The Netherlands’ embrace of trade is another important aspect of the country’s food industry, making it the world’s second largest agricultural nation after the United States.

“If you want to innovate, you need to think big. You don’t think Canada. You don’t think the Netherlands. You think international.”

He used Unilever as an example.

“Ask anyone there whether Unilever is a Dutch company or a U.K. company and they will just laugh. They’re international.”

The Netherlands’ food strategy has an international flavour, but there is also government involvement. Schans called it the “triple helix” approach, which involves industry partners and government working together to develop a policy emphasizing waste reduction, energy conservation, logistics, high value markets and a focus on healthy food.

Withers said the government initiated Scotland’s national food strategy in 2007, but it was the common vision among producers, processors and other industry partners that moved it forward. Having a single plan makes it easier for government to get on board, he said.

Scotland is building on its providence and cultural identity at both a local and international level. Many of the companies involved are small to medium-sized.

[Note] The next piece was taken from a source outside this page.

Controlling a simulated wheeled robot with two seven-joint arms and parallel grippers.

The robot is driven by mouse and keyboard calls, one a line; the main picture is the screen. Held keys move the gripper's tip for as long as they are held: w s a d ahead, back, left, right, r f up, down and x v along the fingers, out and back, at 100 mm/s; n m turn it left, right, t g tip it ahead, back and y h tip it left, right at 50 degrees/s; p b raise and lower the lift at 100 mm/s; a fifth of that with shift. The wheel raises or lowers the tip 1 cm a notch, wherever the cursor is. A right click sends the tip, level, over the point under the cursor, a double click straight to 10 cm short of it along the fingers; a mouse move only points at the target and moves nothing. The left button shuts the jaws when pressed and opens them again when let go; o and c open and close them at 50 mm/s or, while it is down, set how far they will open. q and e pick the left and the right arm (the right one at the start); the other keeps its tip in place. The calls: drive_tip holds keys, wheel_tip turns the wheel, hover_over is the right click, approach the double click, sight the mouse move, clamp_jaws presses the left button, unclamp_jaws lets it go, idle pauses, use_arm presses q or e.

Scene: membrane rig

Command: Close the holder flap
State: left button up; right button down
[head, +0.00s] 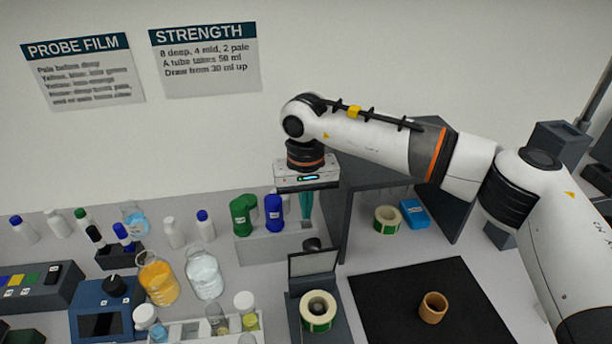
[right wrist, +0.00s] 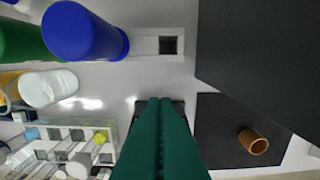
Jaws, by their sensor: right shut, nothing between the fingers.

“Research and development and management skills, these are the very things you need to invest in when times are tough,” Withers said.

“Food and drink is now Scotland’s most successful sector. We managed to push ourselves out of stagnation and into a growth phase.”

Scotland has targeted 15 international markets with added emphasis on seven, including Canada and the United States.

Ireland is also looking at Canada as an export opportunity, according to Paul Kelly, director of Food & Drink Ireland. Forty-two percent of the country’s exports go to the United Kingdom, another 32 percent to other European Union nations and 26 percent to the rest of the world.

Ireland draws on its natural advantage — pasture — to export 90 percent of its beef production, 85 percent of its dairy and 75 percent of its sheep and lamb. Infant formula is among the value-added opportunities being exploited.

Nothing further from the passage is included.